Biofuel processing projects in Saskatchewan will have an easier time of getting funding under changes made to the provincial Biofuels Investment Opportunity (SaskBIO) program, the province announced Monday.
The changes allow an “eligible community investor” to mean anyone living and doing business in Saskatchewan, rather than anyone living within a 100-km radius of a proposed project.
They also allow for just 20 per cent investment by communities and farmers to get the maximum provincial funding, compared to 50 per cent previously.
SaskBIO’s minimum contribution per litre of biofuel produced also now increases, from two cents to five cents.
“Saskatchewan is now facing a different investment climate since the announcement of the SaskBIO program in June 2007,” said Judie Dyck, president of the Saskatchewan Biofuels Development Council, in a council release on Monday.
“Investors are looking for tools to address current capital costs.

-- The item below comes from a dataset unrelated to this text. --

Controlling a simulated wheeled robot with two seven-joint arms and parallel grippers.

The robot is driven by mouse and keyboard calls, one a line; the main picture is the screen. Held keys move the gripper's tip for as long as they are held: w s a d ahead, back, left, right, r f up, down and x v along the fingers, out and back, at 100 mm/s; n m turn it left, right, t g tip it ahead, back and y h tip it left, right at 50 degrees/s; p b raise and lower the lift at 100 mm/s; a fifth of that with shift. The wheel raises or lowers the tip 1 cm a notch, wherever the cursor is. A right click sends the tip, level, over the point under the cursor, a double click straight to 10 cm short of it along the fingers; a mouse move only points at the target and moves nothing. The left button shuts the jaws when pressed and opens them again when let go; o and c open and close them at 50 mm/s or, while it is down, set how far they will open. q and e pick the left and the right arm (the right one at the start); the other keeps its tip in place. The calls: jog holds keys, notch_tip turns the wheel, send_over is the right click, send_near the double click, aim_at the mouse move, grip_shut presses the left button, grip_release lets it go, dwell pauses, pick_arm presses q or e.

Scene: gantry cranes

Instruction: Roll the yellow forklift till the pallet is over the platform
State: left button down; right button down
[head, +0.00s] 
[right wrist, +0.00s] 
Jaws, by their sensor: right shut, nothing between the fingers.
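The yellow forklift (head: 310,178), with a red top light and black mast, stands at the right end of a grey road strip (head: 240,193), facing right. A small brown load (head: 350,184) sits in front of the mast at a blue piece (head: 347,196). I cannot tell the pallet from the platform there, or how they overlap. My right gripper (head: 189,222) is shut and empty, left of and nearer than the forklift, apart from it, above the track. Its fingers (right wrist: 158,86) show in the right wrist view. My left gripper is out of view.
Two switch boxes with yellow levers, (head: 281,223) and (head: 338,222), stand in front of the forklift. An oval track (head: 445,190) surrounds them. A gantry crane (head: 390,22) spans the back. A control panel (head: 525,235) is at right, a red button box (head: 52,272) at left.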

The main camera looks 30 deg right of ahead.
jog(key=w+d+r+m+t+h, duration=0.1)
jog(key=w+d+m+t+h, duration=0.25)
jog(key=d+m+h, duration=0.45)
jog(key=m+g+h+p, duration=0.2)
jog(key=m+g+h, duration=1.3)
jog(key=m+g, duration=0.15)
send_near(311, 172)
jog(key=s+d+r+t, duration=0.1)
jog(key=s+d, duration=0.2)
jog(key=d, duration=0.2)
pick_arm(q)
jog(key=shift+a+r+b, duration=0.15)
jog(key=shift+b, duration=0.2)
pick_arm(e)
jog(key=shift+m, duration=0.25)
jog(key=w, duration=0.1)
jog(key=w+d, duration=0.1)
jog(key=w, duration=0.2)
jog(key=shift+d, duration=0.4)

The price of a barrel of oil reached a record US$101.32 last week, which is a key driver of biofuels opportunities despite recent rises in feedstock costs,” said Dyck, whose group represents biofuel processors. “These changes to SaskBIO provide greater flexibility for the biofuel projects to access to dollars in the provincial program and maximize equity for projects.”
The four-year, $80 million SaskBIO program provides repayable contributions of up to $10 million per project to build or expand transportation biofuel production facilities in Saskatchewan.
Even with significant public funds on offer for projects with a community and/or farmer investment component, several biofuels projects on the drawing board on the Canadian Prairies are now reported to be spinning their wheels at the planning stage, awaiting investors.
Federal Agriculture Minister Gerry Ritz publicly chastised grain growers earlier this month for what he described in the press as their short-sightedness in using this year’s high grain prices as a reason to back away from biofuel investments.